We got off the plane and made our way to the ferry terminal and, as our flight had landed early, when we checked in we had been bumped to the earlier sailing. By the power of free WI – FI and social networking I managed to let hubs know we were going to be early, and we were transported by the ‘magic’ driver-less train to the waiting ferry. We left behind the bright lights of Hong Kong international airport and headed out to the, by this time, very dark sea. Moo’s initial excitement soon turned to drowsy napping when she realised it would be a little more than the 5 minutes she thought it would take to cross to the water. In around 40 minutes the darkness was replaced by a dull brightness in the sky, which soon grew to a huge neon glow as we approached the shore. We watched in open mouthed wonder as we passed the technicolour flashing neon wonder that greets you, colours and shapes scaling and cascading over the vast casino buildings, each more spectacular than the last.
We were still open mouthed as we disembarked into the heat of the night and desperately hoped that our case had make as smooth a transition to the earlier sailing as we had.

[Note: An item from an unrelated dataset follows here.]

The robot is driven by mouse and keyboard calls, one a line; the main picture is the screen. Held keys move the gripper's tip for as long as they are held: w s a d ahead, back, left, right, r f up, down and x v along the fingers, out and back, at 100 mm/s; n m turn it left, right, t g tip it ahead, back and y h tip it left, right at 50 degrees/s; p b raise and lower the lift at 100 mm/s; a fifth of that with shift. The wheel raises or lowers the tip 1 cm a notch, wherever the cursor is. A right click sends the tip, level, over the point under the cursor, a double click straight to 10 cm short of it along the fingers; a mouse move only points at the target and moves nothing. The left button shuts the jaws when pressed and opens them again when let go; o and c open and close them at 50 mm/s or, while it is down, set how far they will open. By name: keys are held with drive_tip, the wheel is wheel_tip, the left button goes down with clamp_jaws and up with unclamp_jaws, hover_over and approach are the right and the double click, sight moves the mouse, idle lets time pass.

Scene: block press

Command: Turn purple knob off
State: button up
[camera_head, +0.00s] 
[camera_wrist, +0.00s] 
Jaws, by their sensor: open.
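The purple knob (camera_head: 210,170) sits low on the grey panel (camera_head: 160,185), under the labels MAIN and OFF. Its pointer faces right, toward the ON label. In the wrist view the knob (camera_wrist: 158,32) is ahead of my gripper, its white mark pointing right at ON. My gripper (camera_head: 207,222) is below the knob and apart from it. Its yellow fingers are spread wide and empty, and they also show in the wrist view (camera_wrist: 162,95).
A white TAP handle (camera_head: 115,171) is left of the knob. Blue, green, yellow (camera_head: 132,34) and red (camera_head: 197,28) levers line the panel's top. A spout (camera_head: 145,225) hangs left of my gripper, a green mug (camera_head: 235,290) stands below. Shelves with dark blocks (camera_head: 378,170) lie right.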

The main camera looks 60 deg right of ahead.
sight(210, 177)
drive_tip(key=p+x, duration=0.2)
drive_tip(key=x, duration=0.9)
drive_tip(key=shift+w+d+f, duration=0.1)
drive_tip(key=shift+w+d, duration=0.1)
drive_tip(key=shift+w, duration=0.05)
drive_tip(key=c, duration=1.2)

After passing through Immigration we were greeted with our successfully transferred luggage and a digital display that welcomed us warmly to Macau and informed us that it was just after 8pm, the temperature was a balmy 19 degrees and the humidity was at a, quite literally, breathtaking 94%. A warm welcome indeed. But the welcome I really wanted was waiting just around the corner and all thoughts of heat and heavy bags disappeared as we both ran into the arms of my beautiful Hubby.

A Bientot.


Author: hillywillyworld

Living as an 'ex-pat' in Thailand with my daughter Moo and sometimes my Hubby too (when he is not bringing home the bacon from Macau). Sometimes it's funny. Sometimes it's tough. Sometimes it's confusing. Most of the time it's just...random. Join me as I struggle and giggle my way through this thing called life.

2 thoughts on “Toothache, heart-break and warm welcomes”

  1. So glad you arrived safely. All UK flights are grounded today- volcanic ash from Iceland to blame! Have a wonderful time.